The partnership grew out of Secretary Clinton’s call last year to broaden the United States’ international collaboration on water. The United States is the World Bank’s single largest shareholder and one of the largest donors to regional development banks. From 2005 to 2009, the U.S. government invested $3.4 billion dollars in water-related foreign aid.

In Indonesia, the U.S. Agency for International Development has begun a five-year, $34 million water, sanitation, and hygiene project to reach more than two million of Indonesia’s urban poor, Clinton said at the signing event.

USAID is also supporting a project in India to provide slum dwellers in eight states with municipal water and sanitation systems, she said.

Local people in Lamcin, Indonesia connect a pipeline that brings fresh spring water to their village. (Photo courtesy USAID)

The U.S. government foreign aid agency Millennium Challenge Corporation signed a $275 million compact in October with Jordan, one of the five most water-deprived countries in the world, to improve water supply and waste water treatment.

“In terms of our diplomatic outreach, we are elevating water as a priority in our relationships not only with nations, but also regional and global institutions,” Clinton said.

Zoellick and Clinton were joined by Steve Hilton, chairman of the Conrad N. Hilton Foundation, and Jeff Seabright, Environment and Water Resources, Coca-Cola, who made pledges to support water and sanitation programs.

Hilton announced a pledge of $50 million over five years to address the water needs of more than one million people in sub-Saharan Africa and water stressed areas of India and Mexico.
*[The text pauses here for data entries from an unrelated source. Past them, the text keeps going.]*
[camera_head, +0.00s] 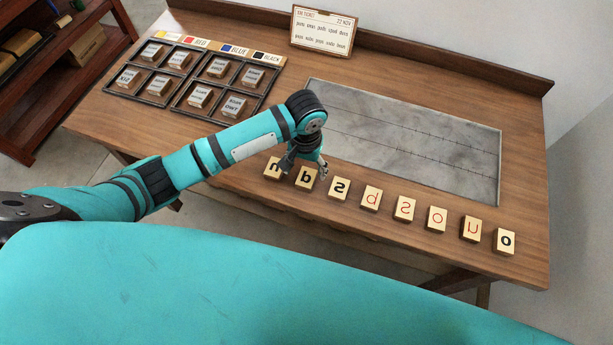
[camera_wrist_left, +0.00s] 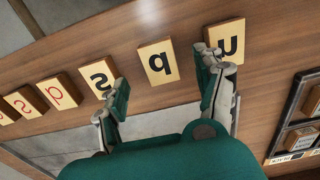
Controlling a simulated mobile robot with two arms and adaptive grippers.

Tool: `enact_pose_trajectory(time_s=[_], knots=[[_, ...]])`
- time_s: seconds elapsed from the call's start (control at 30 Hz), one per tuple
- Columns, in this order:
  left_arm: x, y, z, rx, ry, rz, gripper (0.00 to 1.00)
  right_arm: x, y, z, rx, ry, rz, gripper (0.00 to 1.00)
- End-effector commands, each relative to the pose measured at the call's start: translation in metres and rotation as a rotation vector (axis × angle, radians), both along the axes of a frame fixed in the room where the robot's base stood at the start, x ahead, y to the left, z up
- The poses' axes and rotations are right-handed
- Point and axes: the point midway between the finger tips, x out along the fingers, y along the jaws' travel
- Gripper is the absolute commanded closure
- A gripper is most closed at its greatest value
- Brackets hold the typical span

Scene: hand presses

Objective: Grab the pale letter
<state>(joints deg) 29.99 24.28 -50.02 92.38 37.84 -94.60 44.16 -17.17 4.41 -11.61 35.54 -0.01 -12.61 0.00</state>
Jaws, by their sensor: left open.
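Several pale wooden letter blocks lie in a row along the table's front edge, some with black letters and some with red. I cannot tell which one the task means by the pale letter. My left gripper (camera_head: 307,168) is open over the left end of the row. In the left wrist view, a block with a black q-like letter (camera_wrist_left: 157,62) shows between its spread fingers (camera_wrist_left: 161,80); the same block is under the gripper in the head view (camera_head: 306,179). A u-like block (camera_wrist_left: 226,37) is partly behind one finger, an s block (camera_wrist_left: 97,75) near the other.
A grey slab (camera_head: 420,145) with thin lines lies behind the row. A dark divided tray (camera_head: 172,101) of small blocks stands at the back left, with colour labels above it. A printed card (camera_head: 322,32) stands at the back. A shelf (camera_head: 50,90) is at the left.

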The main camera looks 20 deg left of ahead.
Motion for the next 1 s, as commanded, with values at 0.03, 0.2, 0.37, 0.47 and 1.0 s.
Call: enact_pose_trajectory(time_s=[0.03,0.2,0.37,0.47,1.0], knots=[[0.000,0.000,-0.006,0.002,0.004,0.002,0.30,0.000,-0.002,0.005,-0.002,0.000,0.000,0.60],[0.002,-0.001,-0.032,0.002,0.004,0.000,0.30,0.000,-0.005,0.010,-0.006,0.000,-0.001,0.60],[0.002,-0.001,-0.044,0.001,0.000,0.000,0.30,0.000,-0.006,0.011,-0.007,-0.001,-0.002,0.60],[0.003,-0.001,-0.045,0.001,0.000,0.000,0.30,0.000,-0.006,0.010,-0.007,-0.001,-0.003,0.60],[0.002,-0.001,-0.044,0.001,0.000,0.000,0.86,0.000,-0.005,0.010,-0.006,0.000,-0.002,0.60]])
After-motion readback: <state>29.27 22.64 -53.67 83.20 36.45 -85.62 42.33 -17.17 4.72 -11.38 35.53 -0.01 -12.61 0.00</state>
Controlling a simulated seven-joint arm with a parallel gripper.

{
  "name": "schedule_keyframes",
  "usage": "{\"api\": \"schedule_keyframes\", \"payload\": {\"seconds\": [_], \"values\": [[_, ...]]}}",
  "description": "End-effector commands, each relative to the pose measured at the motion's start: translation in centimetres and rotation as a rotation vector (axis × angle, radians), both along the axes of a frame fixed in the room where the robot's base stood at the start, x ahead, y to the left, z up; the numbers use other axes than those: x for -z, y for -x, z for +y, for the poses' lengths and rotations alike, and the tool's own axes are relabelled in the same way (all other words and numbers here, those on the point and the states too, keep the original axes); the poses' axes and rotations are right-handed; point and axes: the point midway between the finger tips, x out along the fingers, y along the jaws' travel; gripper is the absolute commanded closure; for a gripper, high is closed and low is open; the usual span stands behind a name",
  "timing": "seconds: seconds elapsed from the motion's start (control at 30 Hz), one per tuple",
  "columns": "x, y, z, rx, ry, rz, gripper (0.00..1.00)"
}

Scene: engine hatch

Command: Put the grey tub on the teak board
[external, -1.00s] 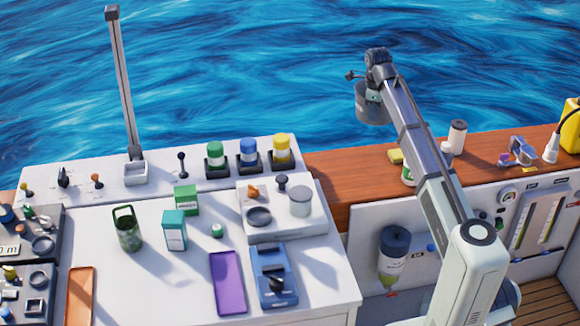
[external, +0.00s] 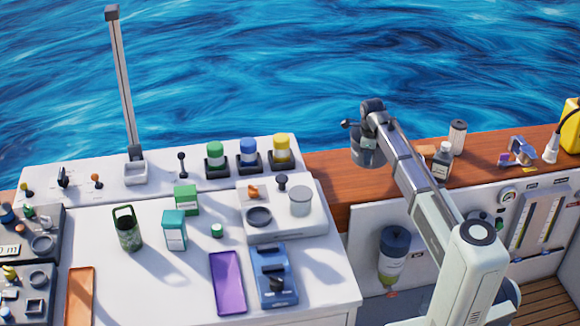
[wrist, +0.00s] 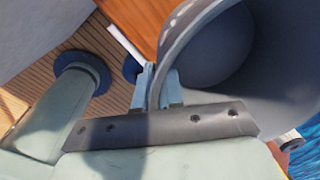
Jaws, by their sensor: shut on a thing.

The $50 million will fund a three-part strategy to deliver access to sustainable safe water; increase advocacy and capacity; and expand knowledge on global water best practices for communities, governments, NGOs and donors.

“It is estimated that 3.4 million people die each year from contaminated water and poor sanitation and hygiene practices,” said Hilton. “To put that number into context, it’s like the entire population of Connecticut or Oklahoma dying every year.

Hilton said, “2.1 million children die every year from contaminated drinking water, poor sanitation and poor hygiene practices. That’s like the population of New Mexico or Utah, dying every year. It’s unthinkable, but we can’t afford to ignore the problem.”

On behalf of Coca-Cola, Seabright announced that that $6 million will be dedicated to water and sanitation partnerships aimed at improving the lives of an estimated 250,000 women and girls on the African continent.

Participating in the event via satellite from Cape Town, South Africa where World Water Day events were in full swing, were His Royal Highness Willem-Alexander, Prince of Orange, a long-time water security supporter; South Africa’s Environment and Water Minister Edna Molewa, and Dr. Joan Clos, executive director of UN-Habitat.